Let's fix a smooth integral algebraic variety $X$ over $\mathbb C$. If $\mathscr E$ is a locally free sheaf on $X$, then at each closed point $x\in X$ we have a complex vector space $E_x:=\mathscr E_x\otimes\mathbb C$ and $E:=\bigsqcup_x E_x$ can be endowed with a structure of smooth vector bundle. The transition between locally free sheaves and vector bundles is functorial and it is actually an equivalence of categories.
Now assume that $\varphi:\mathscr E\to\mathscr H$ is an injective morphism between locally free sheaves. It means that for any $x\in X$ we have an injective morphisms of $\mathscr O_{X,x}$-modules $\varphi_x:\mathscr E_x\to\mathscr H_x$.

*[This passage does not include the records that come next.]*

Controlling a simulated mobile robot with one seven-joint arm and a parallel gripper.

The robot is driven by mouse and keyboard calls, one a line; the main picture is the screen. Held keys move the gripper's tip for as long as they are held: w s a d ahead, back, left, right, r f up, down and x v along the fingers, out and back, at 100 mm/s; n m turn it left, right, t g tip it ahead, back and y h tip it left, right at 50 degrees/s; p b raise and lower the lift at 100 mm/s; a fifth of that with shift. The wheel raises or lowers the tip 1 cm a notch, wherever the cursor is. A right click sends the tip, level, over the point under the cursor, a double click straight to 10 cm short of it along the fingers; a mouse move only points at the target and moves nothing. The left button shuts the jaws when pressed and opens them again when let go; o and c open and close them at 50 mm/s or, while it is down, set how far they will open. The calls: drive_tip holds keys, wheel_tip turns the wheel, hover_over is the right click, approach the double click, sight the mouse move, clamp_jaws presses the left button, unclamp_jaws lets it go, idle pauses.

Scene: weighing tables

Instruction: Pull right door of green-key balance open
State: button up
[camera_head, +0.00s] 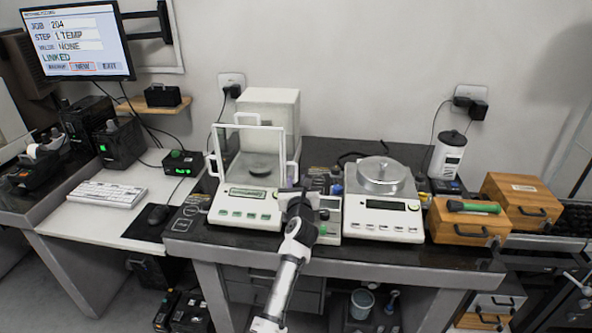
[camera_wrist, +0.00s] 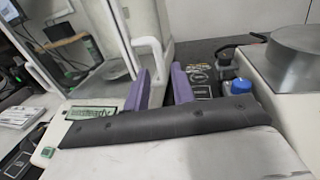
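The green-key balance (camera_head: 245,207) is white, with a row of green keys and a glass draft shield around its pan (camera_head: 260,170). Its right door has a white loop handle (camera_head: 293,172), which also shows in the wrist view (camera_wrist: 148,46). The door looks shut. My gripper (camera_head: 297,192) is at the balance's front right. My gripper hides part of the balance's right front.
A second balance (camera_head: 380,205) with a round steel pan stands to the right. Small bottles, one with a blue cap (camera_wrist: 241,87), stand between the balances. Wooden boxes (camera_head: 465,222) are farther right. A keyboard (camera_head: 110,194) and mouse (camera_head: 159,214) lie left.

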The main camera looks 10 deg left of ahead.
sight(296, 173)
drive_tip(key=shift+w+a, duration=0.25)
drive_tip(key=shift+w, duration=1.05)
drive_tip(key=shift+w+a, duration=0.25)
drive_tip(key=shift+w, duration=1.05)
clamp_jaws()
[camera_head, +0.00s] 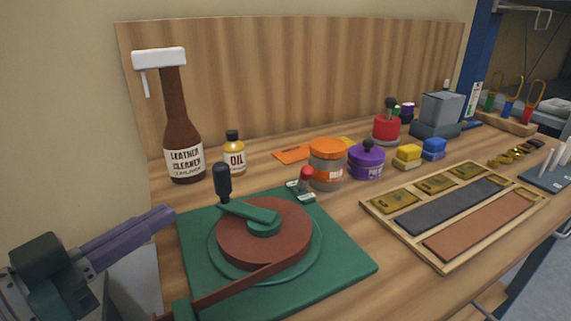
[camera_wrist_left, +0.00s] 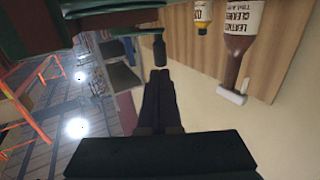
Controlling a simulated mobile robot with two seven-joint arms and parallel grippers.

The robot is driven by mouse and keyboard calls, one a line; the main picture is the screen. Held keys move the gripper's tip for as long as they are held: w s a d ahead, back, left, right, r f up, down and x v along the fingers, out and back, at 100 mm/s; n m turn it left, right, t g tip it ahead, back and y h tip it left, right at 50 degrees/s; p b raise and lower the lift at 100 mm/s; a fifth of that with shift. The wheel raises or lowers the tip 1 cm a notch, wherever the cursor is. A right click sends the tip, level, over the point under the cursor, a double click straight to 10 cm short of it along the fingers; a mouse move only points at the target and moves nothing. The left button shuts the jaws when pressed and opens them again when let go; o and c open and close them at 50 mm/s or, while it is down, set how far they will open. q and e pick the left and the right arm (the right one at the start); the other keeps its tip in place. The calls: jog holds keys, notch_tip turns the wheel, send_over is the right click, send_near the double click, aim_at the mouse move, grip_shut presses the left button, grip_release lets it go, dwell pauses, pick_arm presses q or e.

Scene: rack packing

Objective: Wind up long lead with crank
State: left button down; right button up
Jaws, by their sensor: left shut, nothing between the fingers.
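The winder sits on a green base plate (camera_head: 345,265) at the table's left front. Its round reel carries a wound red-brown lead (camera_head: 285,225), and a straight length of the lead (camera_head: 235,287) runs to the lower left corner of the plate. A green crank arm (camera_head: 250,211) lies over the reel, with an upright black knob (camera_head: 223,182) at its far left end. My left gripper (camera_head: 168,216) is shut and empty, left of the knob and apart from it. In the left wrist view, its closed fingers (camera_wrist_left: 160,78) point toward the dark knob (camera_wrist_left: 159,53). My right gripper is out of view.
A leather cleaner bottle (camera_head: 182,125) and an oil bottle (camera_head: 234,155) stand behind the winder. An orange-lidded jar (camera_head: 327,165), a purple jar (camera_head: 366,162) and a small red-topped item (camera_head: 303,185) are close by. A wooden tray (camera_head: 437,262) lies to the right.

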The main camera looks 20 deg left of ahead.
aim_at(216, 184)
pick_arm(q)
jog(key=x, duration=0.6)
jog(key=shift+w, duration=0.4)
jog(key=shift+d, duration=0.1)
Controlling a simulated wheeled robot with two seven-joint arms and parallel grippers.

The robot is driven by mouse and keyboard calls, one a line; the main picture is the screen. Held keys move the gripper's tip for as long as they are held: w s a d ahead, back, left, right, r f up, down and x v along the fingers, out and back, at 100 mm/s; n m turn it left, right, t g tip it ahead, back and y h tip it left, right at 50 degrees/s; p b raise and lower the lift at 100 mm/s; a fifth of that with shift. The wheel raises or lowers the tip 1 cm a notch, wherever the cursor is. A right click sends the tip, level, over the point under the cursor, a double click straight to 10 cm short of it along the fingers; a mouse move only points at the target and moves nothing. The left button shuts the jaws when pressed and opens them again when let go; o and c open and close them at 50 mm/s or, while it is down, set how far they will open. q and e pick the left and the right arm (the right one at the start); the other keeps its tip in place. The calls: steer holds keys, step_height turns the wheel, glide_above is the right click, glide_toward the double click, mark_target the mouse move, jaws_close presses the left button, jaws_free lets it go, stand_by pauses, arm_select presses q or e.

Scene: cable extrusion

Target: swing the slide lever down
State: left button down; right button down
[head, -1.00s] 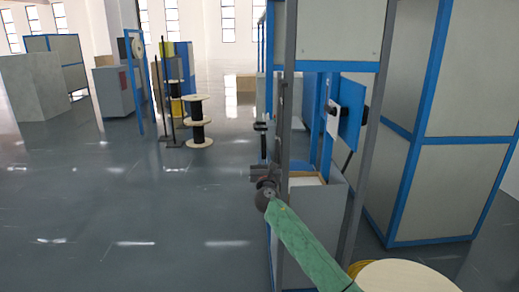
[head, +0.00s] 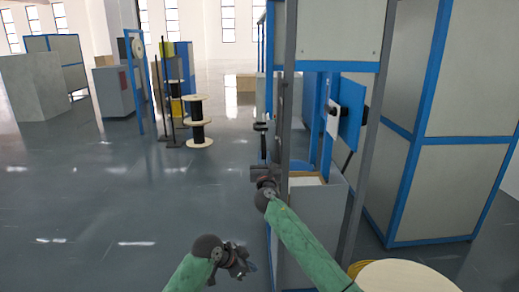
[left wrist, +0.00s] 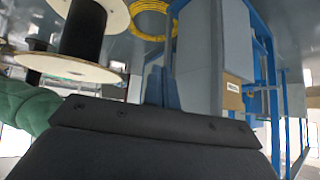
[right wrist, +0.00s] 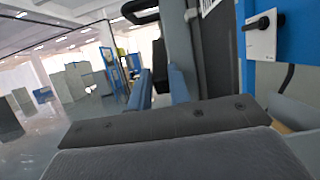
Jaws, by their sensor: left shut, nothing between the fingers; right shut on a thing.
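The slide lever (head: 261,140) shows as a dark upright bar with a black end at the left side of the blue-framed machine. In the right wrist view a black grip piece (right wrist: 160,66) stands between the blue-grey fingers. My right gripper (head: 257,173) is at the machine's left side, shut on this piece, which I take to be part of the lever. The fingers partly hide it. My left gripper (head: 249,264) is low at the bottom of the head view, away from the lever. Its fingers (left wrist: 162,85) are shut with nothing between them.
The blue-framed machine (head: 318,220) stands right of centre, with a white switch plate (head: 333,118) on a blue panel. A pale cable spool (head: 370,278) and yellow coil lie at bottom right. Another spool (head: 200,122) stands at the back left. The floor at left is clear.

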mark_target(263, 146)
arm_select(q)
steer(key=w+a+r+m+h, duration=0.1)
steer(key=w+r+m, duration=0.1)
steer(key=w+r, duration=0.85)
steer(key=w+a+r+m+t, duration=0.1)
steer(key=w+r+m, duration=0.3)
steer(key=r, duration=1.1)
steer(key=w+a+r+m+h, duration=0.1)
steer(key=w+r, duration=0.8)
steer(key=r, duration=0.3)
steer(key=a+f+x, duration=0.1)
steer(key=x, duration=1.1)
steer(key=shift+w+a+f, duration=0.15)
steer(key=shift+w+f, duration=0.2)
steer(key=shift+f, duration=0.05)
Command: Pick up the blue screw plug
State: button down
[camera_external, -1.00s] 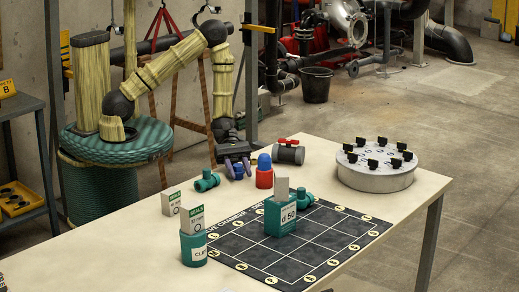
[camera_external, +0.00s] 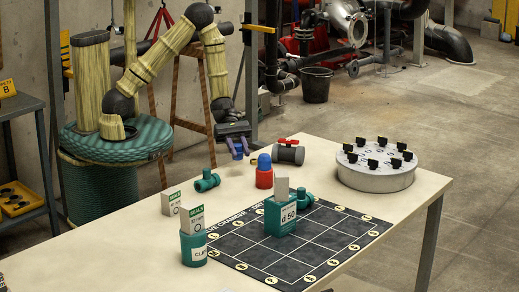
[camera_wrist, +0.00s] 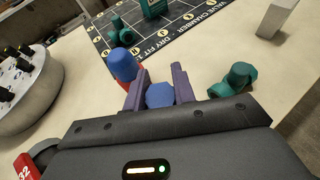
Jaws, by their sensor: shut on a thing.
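The blue screw plug (camera_wrist: 160,96) shows in the wrist view as a faceted blue end between the two purple fingers of my gripper (camera_wrist: 159,88). In the external view my gripper (camera_external: 237,153) points down above the back edge of the table, with the plug (camera_external: 238,151) small between its fingers. The fingers are shut on the plug, and it is clear of the tabletop. The plug's lower part is hard to make out.
A blue-topped red piece (camera_external: 264,178) stands close by, just right of my gripper. A green fitting (camera_external: 207,181) lies to the left, and a grey valve with a red handle (camera_external: 288,153) to the right. A green block (camera_external: 281,216) stands on the dark grid mat (camera_external: 330,228).

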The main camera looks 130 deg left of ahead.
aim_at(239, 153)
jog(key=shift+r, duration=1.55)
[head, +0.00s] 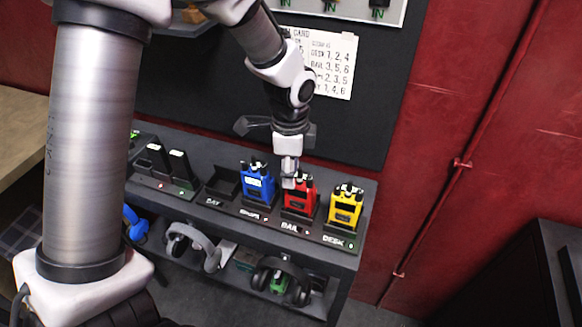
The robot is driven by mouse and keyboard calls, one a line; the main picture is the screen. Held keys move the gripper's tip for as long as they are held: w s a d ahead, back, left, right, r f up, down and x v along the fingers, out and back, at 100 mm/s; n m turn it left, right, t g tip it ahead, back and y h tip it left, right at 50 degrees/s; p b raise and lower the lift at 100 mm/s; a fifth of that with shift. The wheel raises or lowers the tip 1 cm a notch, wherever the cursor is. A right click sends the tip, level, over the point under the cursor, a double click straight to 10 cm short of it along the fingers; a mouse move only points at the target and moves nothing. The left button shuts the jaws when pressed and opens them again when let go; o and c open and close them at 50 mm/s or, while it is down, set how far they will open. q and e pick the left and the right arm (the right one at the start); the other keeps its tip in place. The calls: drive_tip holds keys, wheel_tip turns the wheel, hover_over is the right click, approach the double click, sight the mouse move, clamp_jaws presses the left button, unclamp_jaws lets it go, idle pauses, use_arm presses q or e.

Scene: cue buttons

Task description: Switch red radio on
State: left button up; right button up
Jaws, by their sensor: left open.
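The red radio (299,201) stands upright in a dark charger on the shelf top, between the blue radio (257,183) and the yellow radio (345,207). A label that seems to read "BAIL" is in front of it. My left gripper (289,180) points down at the top left of the red radio. It is open, with its fingertips at or just above the radio's top; I cannot tell whether they touch. The fingertips partly cover the red radio's top. My right gripper is out of view.
An empty charger (224,183) and black radios (181,168) stand to the left. Headphones (281,280) hang or lie on the lower shelf. A paper card (338,62) with numbers hangs on the dark board behind. The floor at right before a dark cabinet (560,265) is clear.

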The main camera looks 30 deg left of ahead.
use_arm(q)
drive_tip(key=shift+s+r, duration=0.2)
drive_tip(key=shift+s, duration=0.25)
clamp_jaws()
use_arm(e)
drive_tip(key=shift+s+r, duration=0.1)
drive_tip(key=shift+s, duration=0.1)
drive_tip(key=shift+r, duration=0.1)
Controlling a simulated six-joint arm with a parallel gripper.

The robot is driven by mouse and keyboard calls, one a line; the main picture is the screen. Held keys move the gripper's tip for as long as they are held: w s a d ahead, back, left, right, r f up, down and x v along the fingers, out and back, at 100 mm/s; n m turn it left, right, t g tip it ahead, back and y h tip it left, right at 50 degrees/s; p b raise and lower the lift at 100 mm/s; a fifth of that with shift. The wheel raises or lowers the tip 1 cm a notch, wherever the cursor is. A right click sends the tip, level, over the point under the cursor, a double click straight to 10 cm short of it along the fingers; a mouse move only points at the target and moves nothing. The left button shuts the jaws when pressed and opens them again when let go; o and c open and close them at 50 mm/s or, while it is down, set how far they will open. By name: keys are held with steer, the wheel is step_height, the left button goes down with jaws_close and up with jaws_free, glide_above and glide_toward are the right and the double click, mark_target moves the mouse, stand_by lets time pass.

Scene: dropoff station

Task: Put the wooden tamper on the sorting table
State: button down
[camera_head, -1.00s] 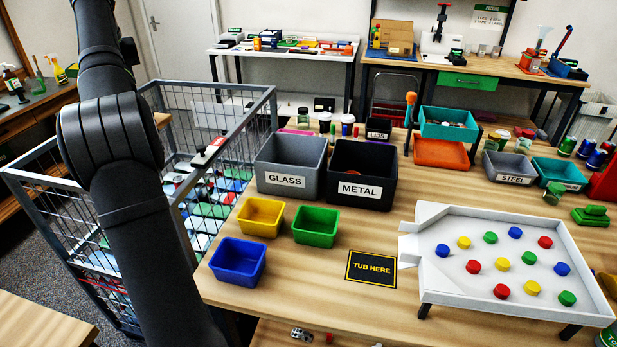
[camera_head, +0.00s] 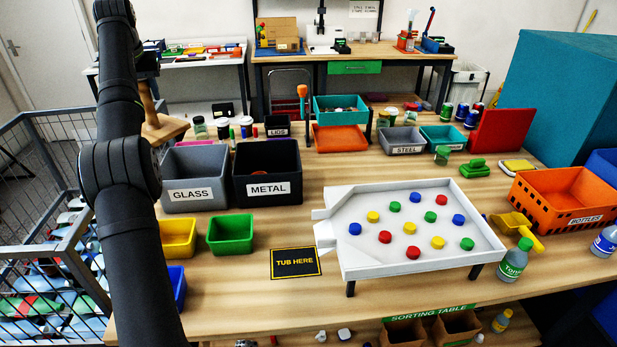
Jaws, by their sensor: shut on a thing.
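The wooden tamper (camera_head: 163,128), with a slim handle and a wide flat base, hangs tilted below my gripper (camera_head: 148,78) at the upper left. My gripper is shut on its handle; the dark arm partly hides the fingers. The tamper appears in front of the table's far left corner, behind the grey GLASS bin in the picture. I cannot tell its height or whether it is over the tabletop. The sorting table (camera_head: 225,292) is the large wooden table, with a green SORTING TABLE label on its front edge.
The grey GLASS bin (camera_head: 194,194) and black METAL bin (camera_head: 268,188) stand at left. A white tray (camera_head: 350,262) of coloured caps fills the middle right. Bare wood surrounds the TUB HERE mat (camera_head: 296,263). A wire cage (camera_head: 38,250) stands left of the table.

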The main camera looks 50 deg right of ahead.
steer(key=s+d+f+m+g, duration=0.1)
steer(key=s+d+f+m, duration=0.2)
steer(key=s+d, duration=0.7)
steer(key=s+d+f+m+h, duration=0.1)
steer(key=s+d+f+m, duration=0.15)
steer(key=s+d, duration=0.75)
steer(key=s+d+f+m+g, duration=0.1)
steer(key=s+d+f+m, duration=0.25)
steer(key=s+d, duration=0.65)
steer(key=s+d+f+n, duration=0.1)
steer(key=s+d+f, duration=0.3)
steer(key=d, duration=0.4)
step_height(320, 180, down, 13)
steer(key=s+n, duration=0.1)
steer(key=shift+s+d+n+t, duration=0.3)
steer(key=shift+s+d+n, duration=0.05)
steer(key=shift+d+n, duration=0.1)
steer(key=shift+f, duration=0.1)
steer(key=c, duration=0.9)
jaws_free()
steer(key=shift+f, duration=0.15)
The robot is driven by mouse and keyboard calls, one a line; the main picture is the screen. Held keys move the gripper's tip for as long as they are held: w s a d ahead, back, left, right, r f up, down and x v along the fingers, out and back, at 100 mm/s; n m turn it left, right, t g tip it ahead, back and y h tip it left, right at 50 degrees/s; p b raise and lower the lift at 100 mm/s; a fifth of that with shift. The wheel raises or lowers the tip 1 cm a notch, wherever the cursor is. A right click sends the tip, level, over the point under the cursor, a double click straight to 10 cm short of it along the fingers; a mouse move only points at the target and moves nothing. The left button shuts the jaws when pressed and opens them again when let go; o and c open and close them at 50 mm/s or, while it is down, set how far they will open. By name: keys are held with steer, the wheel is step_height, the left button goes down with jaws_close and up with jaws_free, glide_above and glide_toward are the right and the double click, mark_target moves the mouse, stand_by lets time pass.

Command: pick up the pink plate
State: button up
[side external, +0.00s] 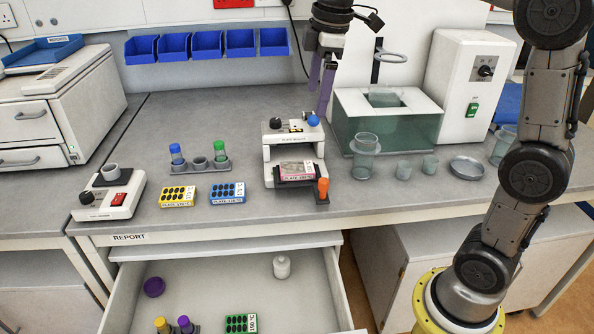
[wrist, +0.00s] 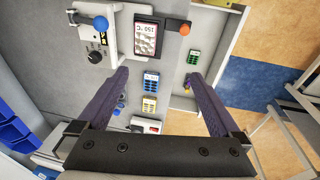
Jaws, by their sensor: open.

It is well known that the induced map at the level of vector spaces (fibres of vector bundles) $\Phi_x:E_x\to H_x$ is in general not injective. This because the operation $-\otimes\mathbb C$ doesn't preserve left exactness.
Finally the question:
Let's keep the above hypotheses and notation. Is it true or false that there is always a Zariski open subset $U\subset X$ such that $\{\Phi_x\}_{x\in U}$ are injective (as homomorphism of vector spaces)? Are we able to describe such a subset? Is it characterized by some "nice" property?
Best Answer
There are many ways of deciding where $\Phi_x$ is injective. Here is one. The injectivity of $\varphi$ implies $r$, the rank of $\mathcal{E}$, is less than or equal to that of $\mathcal{H}$ and $\theta:\wedge^r\mathcal{E}\to \wedge^r\mathcal{H}$ is injective. Easy to check that $\Phi_x$ is injective if and only if the similar map induced by $\theta$ is injective and thus we may reduce to the case when $\mathcal{E}$ is a line bundle. Twisting by its inverse, we may further assume that $\mathcal{E}=\mathcal{O}_X$. Thus, the closed set where the map is not injective is precisely where this section vanishes.